Die Europäische Fußball-Union ist offenbar gewillt, die Trennung vom russischen Großsponsor Gazprom durchzuziehen. Nach Informationen der englischen Times wird an einer Auflösung des millionenschweren Vertrags gearbeitet. 
Die UEFA dementierte den Bericht auf SID-Anfrage nicht, teilte lediglich mit: „Weitere Sitzungen des Exekutiv-Komitees werden in Kürze stattfinden“, bei diesen würden „zusätzliche Angelegenheiten“ behandelt. Schon am Freitag hatte der europäische Dachverband das Champions-League-Finale am 28. Mai von St. Petersburg ins Stade de France nach St. Denis verlegt.

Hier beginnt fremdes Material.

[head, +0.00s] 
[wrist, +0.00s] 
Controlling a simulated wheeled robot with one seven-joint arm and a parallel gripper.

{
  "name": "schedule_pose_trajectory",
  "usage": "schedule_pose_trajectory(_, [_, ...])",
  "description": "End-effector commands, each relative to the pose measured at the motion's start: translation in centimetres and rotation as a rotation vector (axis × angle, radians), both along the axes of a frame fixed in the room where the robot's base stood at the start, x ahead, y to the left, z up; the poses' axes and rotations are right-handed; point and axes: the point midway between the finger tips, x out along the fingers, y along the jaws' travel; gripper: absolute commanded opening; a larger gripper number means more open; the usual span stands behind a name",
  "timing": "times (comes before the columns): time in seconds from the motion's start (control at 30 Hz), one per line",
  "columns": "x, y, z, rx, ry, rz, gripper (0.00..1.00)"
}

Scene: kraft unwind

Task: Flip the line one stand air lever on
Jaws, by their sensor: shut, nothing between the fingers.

Die UEFA würde mit der Trennung von Gazprom wirtschaftlich durchaus ein großes Opfer bringen. Die seit zehn Jahren bestehende Zusammenarbeit läuft noch bis 2024, die EM-Endrunde in Deutschland eingeschlossen. Schätzungen zufolge kassierte die UEFA bislang zwischen 40 und 48 Millionen Euro pro Jahr von dem Gaskonzern. 
Zweitligist Schalke 04 hatte schon am Donnerstag entschieden, den Schriftzug des Großsponsors Gazprom vom Trikot der Königsblauen zu entfernen. Beim 1:1 in Karlsruhe traten die Knappen stattdessen mit „Schalke 04“ auf der Brust an.
Möglicherweise gibt es sogar eine Finanzhilfe von der Liga für die Königsblauen, um den Verlust auszugleichen. DFB-Interims-Präsident Hans-Joachim Watzke, Aufsichtsratsvorsitzender der Deutschen Fußball Liga (DFL) und Klubchef von Borussia Dortmund, hatte im Aktuellen Sportstudio des ZDF eine Unterstützung der anderen Klubs für Schalke ins Gespräch gebracht. 
Er sei sehr froh, betonte Watzke, dass die neue Schalker Führung „jetzt klar Haltung beweist“. Diese könne „am Ende nur darin münden, denke ich mal, dass man dieses Sponsoring beendet“.
Der einstige DFL-Geschäftsführer Andreas Rettig brachte unterdessen eine „Demokratie- und Friedensabgabe“ des deutschen Profifußballs ins Gespräch. „Angesichts der schwindenden gesellschaftlichen Akzeptanz des Fußballs wäre das aus meiner Sicht ein guter Schritt, um ein Zeichen zu setzen“, sagte der 58-Jährige dem SID.
DFB-Präsidentschaftskandidat Peter Peters verlieh indes der Forderung nach einem Ausschluss russischer Fußballteams aus sämtlichen Wettbewerben Nachdruck. „Ich kann mit nicht vorstellen, dass irgendeiner ein Spiel gegen eine russische Mannschaft spielen kann“, sagte der 59-Jährige im Sportstudio. 
Dies sei „weder vermittel- noch verantwortbar. Die Dinge haben sich so verändert. Es kann nicht so weitergehen.“ Dabei könnte ein Bundesligist in Kürze selbst davon betroffen sein, denn RB Leipzig wurde in der Europa League im Achtelfinale (10. und 17. März) dem russischen Vertreter Spartak Moskau zugelost. Dass das Duell wirklich stattfindet, wird offensichtlich von Tag zu Tag unwahrscheinlicher.